━━━━━ Records provided

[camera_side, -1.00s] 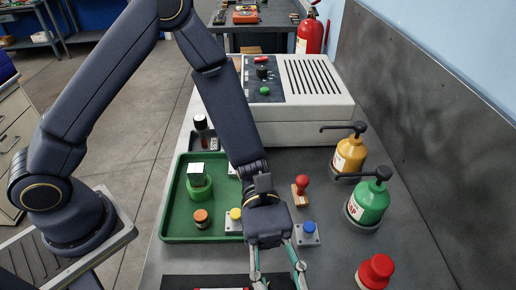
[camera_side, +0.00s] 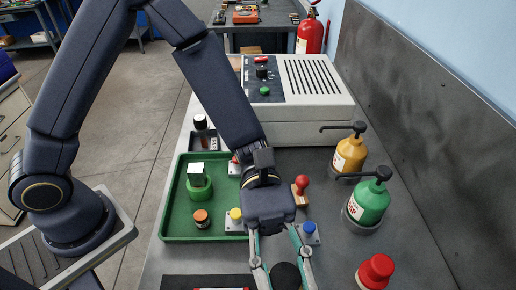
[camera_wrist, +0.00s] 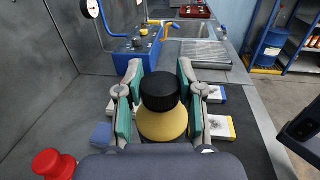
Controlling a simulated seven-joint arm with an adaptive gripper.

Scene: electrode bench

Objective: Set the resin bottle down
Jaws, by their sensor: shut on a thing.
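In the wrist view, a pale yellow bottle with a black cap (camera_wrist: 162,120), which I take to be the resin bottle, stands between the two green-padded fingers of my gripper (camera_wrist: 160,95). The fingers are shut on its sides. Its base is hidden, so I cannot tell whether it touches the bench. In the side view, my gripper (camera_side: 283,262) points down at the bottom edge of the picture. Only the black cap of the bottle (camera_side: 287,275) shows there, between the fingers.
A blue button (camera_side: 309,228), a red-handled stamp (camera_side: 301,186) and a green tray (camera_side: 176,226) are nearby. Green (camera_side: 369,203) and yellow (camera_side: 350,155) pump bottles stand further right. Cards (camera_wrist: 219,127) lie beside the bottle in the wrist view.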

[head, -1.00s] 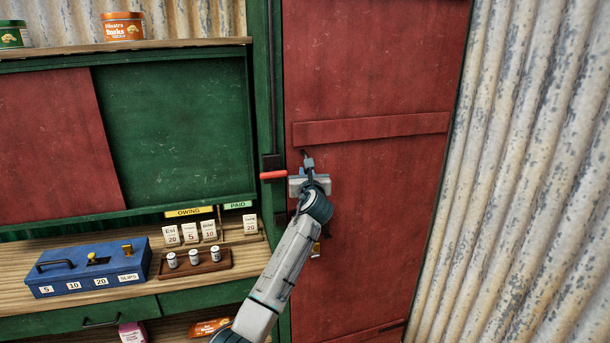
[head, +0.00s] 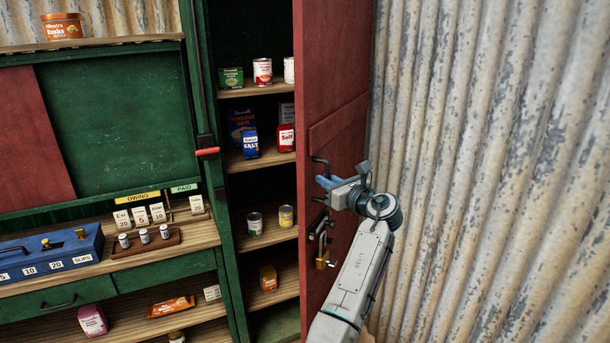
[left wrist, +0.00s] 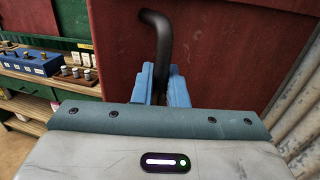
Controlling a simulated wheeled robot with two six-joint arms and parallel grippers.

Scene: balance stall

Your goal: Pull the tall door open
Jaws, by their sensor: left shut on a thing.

━━━━━━━━━━

Directive ▸ Print only the lines from the one with "Scene: balance stall" to the end of the records, both included.

Problem solution ▸
Scene: balance stall

Your goal: Pull the tall door open
Jaws, by their sensor: left shut on a thing.

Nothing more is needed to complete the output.